Enhancing Performance

  1. Measure. Information is critical. Keep a thorough database of every call, when it arrived, how long it took to answer, how long it lasted, who answered it, how many times it was transferred and to whom, and (very important) the category of the call. It is also vital to score and measure performance on calls. Too many call centers are obsessed with productivity metrics and don't focus on how their agents actually perform on the phone. This is bad. Use a tool that scores calls like LogMyCalls or HyperQuality.
  2. Categorize the calls appropriately. There will always be some kind of “miscellaneous” bucket in the database for calls that don’t fall into one of the predetermined categories. Make sure the Customer Service Representatives (CSRs) make good notes on all calls, but especially the miscellaneous ones; you’ll use these notes to determine if new categories need to be created. Remember that calls in different categories will take differing amounts of time to handle.
  3. Use skill-based routing. As your categories develop, you can route different types of calls to the CSR pool most adequately trained to handle them. This will reduce the amount of time needed to handle individual calls. Depending on the size of your call center you might have anywhere from a few to a few dozen different staff categories (many people will be cross-trained in multiple categories).
  4. Roster staff based on volume. This is stating the obvious, but you will typically use a combination of Call Volume, Call Duration, Time-to-Answer and SLO Percentage to estimate the staff you need at any given hour.
    • An Erlang-C calculator is an excellent tool to help determine how many staff you need based on volume, duration and SLO (Erlang-B calculators are used to determine how many incoming trunks you need).
    • The results can also be used to predict abandon time and percentages.
  5. Monitor, record and review. You absolutely must have staff that reviews recorded conversations. Those people are process improvement specialists that help identify what went right and what could be improved on the calls. The work product is a list of training improvements that will help the CSRs serve the callers better and faster.
  6. Update training. Keep your CSRs trained. One training session before they start is just not enough. The CSRs need to be regularly trained on the improvements developed by the process improvement specialists. One or two days of training each quarter is a reasonable place to start, to keep training new and interesting.
  7. Display call status prominently. There is some data to indicate that when the call statistics displayed so the CSRs can see them, performance spontaneously improves. The rationale behind this is the human psychological desire to compete and win. People feel naturally rewarded when their game improves. There are many vendors that sell light boards that will interface with your systems.
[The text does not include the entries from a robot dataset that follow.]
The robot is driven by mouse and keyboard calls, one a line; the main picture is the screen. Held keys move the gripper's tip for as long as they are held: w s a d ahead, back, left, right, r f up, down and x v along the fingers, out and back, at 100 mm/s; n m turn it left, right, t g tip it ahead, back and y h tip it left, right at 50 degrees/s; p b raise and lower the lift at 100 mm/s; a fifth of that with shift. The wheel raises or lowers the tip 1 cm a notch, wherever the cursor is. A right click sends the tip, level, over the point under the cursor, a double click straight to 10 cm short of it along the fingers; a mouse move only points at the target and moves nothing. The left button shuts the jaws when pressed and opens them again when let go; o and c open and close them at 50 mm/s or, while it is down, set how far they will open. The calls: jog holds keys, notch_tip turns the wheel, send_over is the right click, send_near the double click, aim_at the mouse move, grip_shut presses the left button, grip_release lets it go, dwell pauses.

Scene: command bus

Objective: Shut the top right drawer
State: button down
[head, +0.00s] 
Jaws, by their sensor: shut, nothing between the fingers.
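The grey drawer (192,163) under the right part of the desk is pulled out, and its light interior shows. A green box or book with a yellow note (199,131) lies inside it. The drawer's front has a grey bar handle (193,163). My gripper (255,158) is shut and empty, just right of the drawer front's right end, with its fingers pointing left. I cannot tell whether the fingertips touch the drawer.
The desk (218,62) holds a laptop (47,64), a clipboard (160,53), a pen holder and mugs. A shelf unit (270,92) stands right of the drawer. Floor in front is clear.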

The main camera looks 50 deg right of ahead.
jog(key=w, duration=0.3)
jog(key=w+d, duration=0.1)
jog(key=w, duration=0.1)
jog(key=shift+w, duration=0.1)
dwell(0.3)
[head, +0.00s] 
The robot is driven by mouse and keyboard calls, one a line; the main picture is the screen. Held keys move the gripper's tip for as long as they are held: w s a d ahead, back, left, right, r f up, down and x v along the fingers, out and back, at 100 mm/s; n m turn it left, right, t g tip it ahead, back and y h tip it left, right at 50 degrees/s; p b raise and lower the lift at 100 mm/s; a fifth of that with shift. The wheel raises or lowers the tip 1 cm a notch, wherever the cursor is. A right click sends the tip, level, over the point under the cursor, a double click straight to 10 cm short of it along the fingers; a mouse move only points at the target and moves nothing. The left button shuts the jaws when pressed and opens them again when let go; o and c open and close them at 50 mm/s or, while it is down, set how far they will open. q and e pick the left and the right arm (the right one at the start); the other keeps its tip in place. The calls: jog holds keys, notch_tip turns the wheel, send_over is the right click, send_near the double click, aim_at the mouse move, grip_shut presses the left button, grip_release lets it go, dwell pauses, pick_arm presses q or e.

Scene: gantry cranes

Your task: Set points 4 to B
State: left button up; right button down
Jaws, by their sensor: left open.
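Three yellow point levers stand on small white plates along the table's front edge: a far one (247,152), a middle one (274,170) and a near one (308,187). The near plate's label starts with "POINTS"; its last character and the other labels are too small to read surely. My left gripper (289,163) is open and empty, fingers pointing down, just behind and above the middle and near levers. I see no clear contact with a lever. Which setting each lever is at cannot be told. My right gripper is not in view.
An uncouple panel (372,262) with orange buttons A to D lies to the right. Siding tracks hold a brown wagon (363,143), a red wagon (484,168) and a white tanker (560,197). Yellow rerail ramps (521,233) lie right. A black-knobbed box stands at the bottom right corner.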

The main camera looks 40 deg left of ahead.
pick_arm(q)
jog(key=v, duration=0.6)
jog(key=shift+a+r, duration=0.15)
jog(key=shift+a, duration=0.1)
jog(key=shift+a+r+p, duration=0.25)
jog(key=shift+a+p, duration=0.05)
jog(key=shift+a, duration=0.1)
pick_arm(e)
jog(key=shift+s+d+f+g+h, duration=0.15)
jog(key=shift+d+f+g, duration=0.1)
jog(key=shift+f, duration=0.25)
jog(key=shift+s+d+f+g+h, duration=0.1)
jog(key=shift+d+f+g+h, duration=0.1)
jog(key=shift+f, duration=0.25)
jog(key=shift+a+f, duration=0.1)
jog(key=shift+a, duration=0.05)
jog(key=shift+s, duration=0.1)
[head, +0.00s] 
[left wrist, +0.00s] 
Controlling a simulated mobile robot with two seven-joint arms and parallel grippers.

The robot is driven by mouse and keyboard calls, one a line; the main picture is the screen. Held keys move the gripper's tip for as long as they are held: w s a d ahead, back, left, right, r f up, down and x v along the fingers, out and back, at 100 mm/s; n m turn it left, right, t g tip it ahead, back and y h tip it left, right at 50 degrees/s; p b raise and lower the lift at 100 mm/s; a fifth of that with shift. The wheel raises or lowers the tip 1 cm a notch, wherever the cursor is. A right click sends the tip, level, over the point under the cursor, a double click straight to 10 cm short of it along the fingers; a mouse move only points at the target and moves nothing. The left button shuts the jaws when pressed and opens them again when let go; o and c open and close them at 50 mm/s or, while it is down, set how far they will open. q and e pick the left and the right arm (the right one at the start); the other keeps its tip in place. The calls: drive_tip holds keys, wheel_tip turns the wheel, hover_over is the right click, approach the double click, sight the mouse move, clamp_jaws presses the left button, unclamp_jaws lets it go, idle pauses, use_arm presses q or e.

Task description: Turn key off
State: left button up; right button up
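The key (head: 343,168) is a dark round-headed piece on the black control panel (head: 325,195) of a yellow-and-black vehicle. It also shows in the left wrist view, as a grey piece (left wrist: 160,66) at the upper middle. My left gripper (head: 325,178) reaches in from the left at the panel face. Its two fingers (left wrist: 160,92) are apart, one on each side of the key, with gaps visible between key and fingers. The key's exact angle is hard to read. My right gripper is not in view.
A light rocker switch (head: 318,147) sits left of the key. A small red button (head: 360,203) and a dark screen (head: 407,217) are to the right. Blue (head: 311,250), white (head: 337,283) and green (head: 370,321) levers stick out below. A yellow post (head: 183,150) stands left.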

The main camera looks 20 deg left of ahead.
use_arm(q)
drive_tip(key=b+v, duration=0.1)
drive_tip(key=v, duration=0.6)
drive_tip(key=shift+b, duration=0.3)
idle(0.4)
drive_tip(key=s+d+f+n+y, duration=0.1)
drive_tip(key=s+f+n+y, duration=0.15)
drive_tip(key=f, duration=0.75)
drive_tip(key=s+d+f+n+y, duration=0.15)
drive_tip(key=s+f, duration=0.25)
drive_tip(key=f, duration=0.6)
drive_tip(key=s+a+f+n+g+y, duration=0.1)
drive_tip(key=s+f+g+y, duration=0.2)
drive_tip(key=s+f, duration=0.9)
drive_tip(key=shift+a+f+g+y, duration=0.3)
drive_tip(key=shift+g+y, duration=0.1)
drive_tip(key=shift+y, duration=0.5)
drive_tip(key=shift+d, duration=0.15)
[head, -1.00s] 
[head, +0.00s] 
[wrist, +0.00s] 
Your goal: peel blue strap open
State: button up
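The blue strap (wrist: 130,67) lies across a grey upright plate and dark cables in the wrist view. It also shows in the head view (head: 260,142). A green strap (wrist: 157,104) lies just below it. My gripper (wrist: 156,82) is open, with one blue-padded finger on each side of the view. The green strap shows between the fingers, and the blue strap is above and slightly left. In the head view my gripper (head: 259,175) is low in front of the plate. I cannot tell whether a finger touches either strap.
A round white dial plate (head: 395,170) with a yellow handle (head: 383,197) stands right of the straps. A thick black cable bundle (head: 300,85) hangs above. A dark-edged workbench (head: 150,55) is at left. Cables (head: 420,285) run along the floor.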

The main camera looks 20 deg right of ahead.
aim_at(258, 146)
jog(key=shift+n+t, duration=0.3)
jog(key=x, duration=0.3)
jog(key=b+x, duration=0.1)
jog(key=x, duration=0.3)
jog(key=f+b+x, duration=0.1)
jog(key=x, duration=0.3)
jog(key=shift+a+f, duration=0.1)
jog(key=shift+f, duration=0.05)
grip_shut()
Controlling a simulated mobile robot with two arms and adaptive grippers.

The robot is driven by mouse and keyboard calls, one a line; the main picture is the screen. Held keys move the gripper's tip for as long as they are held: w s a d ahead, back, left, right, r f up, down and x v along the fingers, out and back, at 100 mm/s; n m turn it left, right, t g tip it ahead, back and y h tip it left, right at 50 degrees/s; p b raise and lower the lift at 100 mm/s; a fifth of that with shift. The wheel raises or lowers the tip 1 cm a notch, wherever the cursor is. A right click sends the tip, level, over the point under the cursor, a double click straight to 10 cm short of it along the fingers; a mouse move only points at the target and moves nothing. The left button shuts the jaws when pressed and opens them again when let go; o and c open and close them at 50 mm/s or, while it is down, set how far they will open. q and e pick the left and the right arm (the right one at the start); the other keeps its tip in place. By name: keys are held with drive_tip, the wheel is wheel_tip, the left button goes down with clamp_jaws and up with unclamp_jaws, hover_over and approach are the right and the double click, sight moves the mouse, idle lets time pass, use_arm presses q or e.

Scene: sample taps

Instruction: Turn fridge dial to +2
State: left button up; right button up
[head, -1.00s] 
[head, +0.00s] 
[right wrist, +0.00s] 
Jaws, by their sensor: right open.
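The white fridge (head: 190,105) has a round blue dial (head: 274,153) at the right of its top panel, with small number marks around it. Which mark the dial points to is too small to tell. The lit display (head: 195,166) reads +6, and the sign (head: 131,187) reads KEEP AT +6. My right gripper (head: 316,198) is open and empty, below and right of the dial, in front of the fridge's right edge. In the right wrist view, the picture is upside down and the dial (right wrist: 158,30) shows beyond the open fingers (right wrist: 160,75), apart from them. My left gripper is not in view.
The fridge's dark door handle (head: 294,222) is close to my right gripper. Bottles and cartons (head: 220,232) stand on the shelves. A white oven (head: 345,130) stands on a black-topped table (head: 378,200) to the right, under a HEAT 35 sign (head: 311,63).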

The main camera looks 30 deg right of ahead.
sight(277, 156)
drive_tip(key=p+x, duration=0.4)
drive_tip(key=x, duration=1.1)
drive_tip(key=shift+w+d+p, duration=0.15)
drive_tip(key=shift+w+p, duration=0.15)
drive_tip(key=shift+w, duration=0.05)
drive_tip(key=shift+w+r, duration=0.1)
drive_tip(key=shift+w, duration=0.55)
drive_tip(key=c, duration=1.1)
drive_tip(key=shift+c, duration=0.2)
Creating a Quality Technical Environment

  1. Ensure that the call center is able to handle large amount of simultaneous calls. In bigger call centers, hundreds of clients can call simultaneously. Therefore, it is important that the calls be queued and while the call is on hold, play a relaxing music.
  2. Ensure an ability to transfer and forward calls. There are cases when the agent is not able to resolve the customer’s problem and then the agent has to be able to forward the call to a technician.
    • Call center software is good if it is able to handle a large amount of simultaneous calls as well as containing functions essential for the agent’s work, such as call queue, hold, transfer, call recording, IVR menu and e-mail handling.
  3. Get a response menu. Every bigger call center has an Interactive Voice Response (IVR) menu that removes a lot of strain from the agents, because it helps the customers with basic services, usually with their account transactions or they can get their billing information.
    • Call centers have many functions that make the everyday life of their agents easier, such as auto dialer applications and the screen pops with useful information.
  4. Keep in contact with customers. This means not only by phone but by e-mail and fax too.

Tips

  • Make the environment comfortable. If people share workstations, it’s harder for them to feel “at home” but if people can put a few personal possessions in their space it will improve their feelings of loyalty. Likewise don’t skimp on lighting or technology. Glare-resistant screens are a must as are comfortable headsets.
  • Operations managers are analysts. This person needs to be trained on the newest call center techniques and theories on a regular basis. This will be the staff member that makes the call about how many people you need at 2:17 AM on Sundays. Make sure they are always on the cutting edge of analysis theory and have the best tools available.
  • Reward process improvement specialists. These people keep your operation running lean and strong. Your profit increases significantly when even one second is cut from the average call time. Keep them happy and they’ll make you money.
  • Reward CSR performance. The industry fact is that CSRs, typically, are not highly compensated so monetary performance rewards are very often a strong motivator. You might reward everyone when the overall statistics are better than some specified norm, and you might additionally reward the top 10% of the performers. Make sure the call categorization is taken into account since different call categories will necessitate different metrics.

Warnings

  • A sensitive HR department is… the answer is “good and bad.” Yes you need to be sensitive to the people that work for you (they have lives, responsibilities and feelings) but predictable attendance is incredibly critical in a call center. Three strikes and you’re out may seem harsh, but if people don’t show up on time or take unscheduled breaks you can’t staff to predictions. Be fair but strict.
  • Don't assume a steady state. Just because you've predicted call volume, duration and staffing correctly for the first two weeks of the month doesn't mean the same numbers will hold true for the last two weeks - or for next month - or next quarter. Staffing predictions are incredibly variable based on a large number of factors. As your historical database grows, so will the precision of your predictions.
  • Manage your SLAs. Don’t jump at just any contract; if the terms aren’t favorable then move on. If a company wants you as their outsource contractor, but wants you to answer 99% of all calls within 15 seconds (that’s one incredibly tough objective), you need to look closely at their previous data to make sure you can satisfy the contract.